The Hell works are arguably the Chapman’s most famous. The original installation, Hell (2000), took two years to build using 5,000 toy soldiers, but was destroyed in the 2004 Momart warehouse fire in east London. Undeterred, the artists created an enlarged version featuring 50,000 plastic figurines as Nazis being subjected to their own industrial genocide.
Jake Chapman says the work turns the Holocaust on its head, with Nazis being attacked by skeletons, mutants and aliens. “Nazis are the embodiment of the representation of evil, but what is interesting is that evil becomes a totally exhausted term,” he says. The painstaking process of dismembering the toy soldiers is an important part of the work, Chapman says. “It undermines the idea that making art is an expressive output.” With characteristic humour he adds: “It’s the closest we can get to killing people without going to prison.”
The show will also feature works from other well-known series such as The Chapman Family Collection and The Disasters of War. There are plans to include Insult to Injury, a reworked Goya etching owned by the champion tennis player John McEnroe. A mini version of the Chapman’s 2013 Shitrospective exhibition at the Serpentine Sackler gallery also goes on display, including the Kino Klub film and Ku Klux Klan mannequins wearing stripy socks and sandals.

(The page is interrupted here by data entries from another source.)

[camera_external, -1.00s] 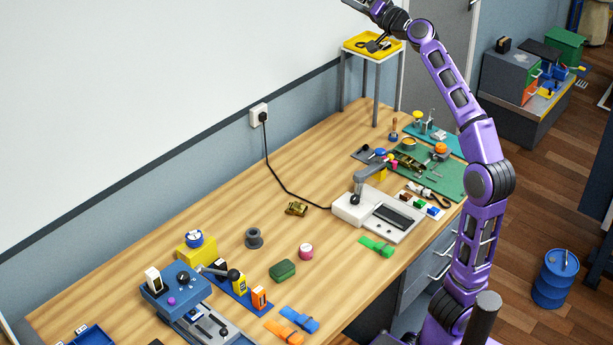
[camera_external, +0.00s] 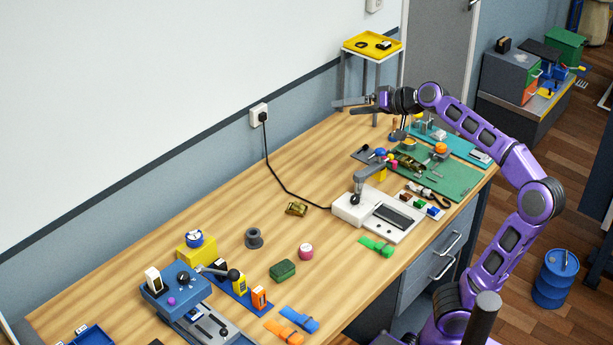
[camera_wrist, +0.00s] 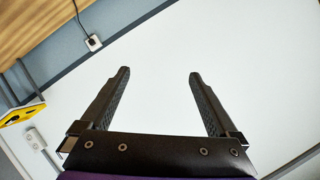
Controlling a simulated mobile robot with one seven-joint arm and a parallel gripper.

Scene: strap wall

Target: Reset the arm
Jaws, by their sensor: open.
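My purple arm reaches in from the right in the external view. My gripper (camera_external: 352,105) is in the air above the far part of the workbench, in front of the yellow-topped stand, with its fingers pointing left towards the wall. In the wrist view my gripper (camera_wrist: 158,85) shows two dark fingers spread wide apart, with nothing between them. The white wall panel fills the space beyond them. My gripper is open and empty.
The wooden workbench (camera_external: 345,160) holds a white device (camera_external: 352,208), a green mat (camera_external: 455,178), straps and a blue vise-like fixture (camera_external: 175,290). The yellow tray (camera_external: 372,46) on its stand is close to my gripper. A wall outlet (camera_external: 258,115) has a black cord plugged in.

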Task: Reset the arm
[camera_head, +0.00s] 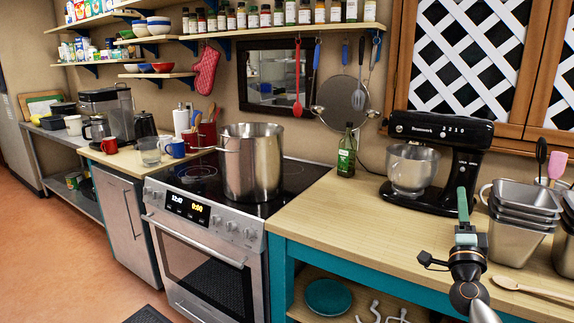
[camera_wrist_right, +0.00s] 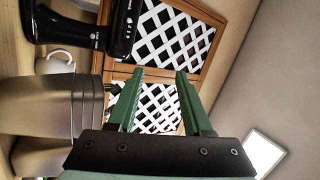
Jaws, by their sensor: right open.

New works include the artists’ first neon, which spells “We are Artists”, the title of the Chapman’s first solo show at the Institute of Contemporary Arts in London in 1992, and a series of etchings painted over in rainbow colours.

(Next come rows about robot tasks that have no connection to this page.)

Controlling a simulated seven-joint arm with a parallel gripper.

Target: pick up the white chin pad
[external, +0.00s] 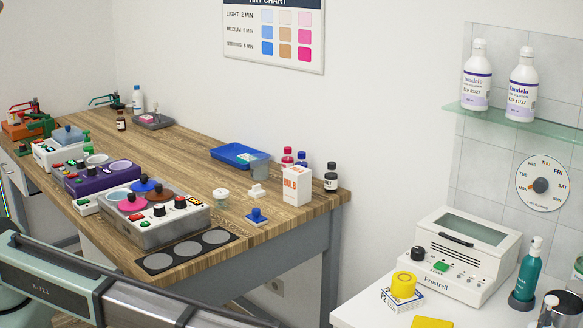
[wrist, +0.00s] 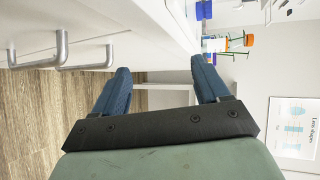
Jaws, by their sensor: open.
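A small white pad with a raised top, which looks like the white chin pad (external: 257,191), rests on the wooden table (external: 185,146) near its right end. A blue piece of similar shape (external: 256,216) lies just in front of it. My gripper (wrist: 160,68) shows in the wrist view with its two blue fingers wide apart and nothing between them. I cannot make out the white pad in the wrist view. In the external view my arm crosses the lower left and my gripper is out of the picture.
Near the pad are a white lidded jar (external: 221,197), a bulb box (external: 296,185), a dark bottle (external: 331,178), a grey cup (external: 260,167) and a blue tray (external: 237,154). A machine with coloured knobs (external: 155,222) stands to the left. White drawers with handles (wrist: 85,50) are close in the wrist view.

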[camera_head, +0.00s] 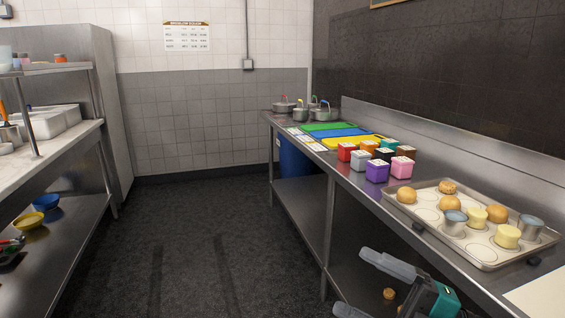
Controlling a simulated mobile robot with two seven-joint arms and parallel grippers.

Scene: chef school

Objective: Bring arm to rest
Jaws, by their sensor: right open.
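My right gripper (362,282) is at the bottom of the head view, right of centre. Its two grey fingers point left and stand wide apart, with nothing between them. It is in front of the right counter and lower than its top. Part of the lower finger is cut off by the frame's bottom edge. My left gripper does not show.
The steel counter (349,178) on the right carries a muffin tray (482,252) with buns and cups, several coloured boxes (377,171), cutting boards (338,133) and pots (284,107). A shelf unit (62,236) stands left. The dark floor (195,240) between is clear.

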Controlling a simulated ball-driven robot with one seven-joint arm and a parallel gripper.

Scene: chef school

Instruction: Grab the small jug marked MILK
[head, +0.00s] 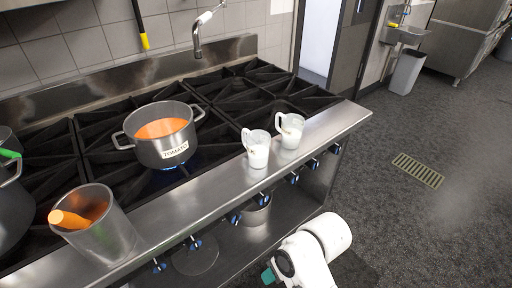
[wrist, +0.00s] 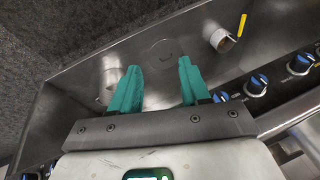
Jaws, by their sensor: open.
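Two small clear jugs with handles and white contents stand side by side on the stove's steel front ledge in the head view: a nearer jug (head: 258,152) and a farther jug (head: 290,131). I cannot read any MILK marking on either. My gripper (wrist: 158,68) is open and empty in the wrist view, its two teal fingers apart. In the head view only a bit of teal shows at the bottom edge, below and in front of the ledge, well apart from the jugs. No jug shows in the wrist view.
A pot labelled TOMATO (head: 163,142) with orange contents sits on a lit burner. A steel container (head: 105,236) with an orange item stands at the ledge's near left. Blue-ringed knobs (head: 234,217) line the stove front. The floor (head: 440,215) at right is clear.

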The exhibition aims to offer new audiences “an overview of the Chapmans’ virulently pessimistic art and thought”, Hackworth says. “To an extent the level of their historical importance has been obscured because the art world is, in a brilliant example of systemic cognitive dissonance, still ideologically dominated by the kind of delusional ‘progressive’ thought their work specifically attacks. No one likes a party pooper but the quality of their thought and work will endure long after those delusions dissipate.”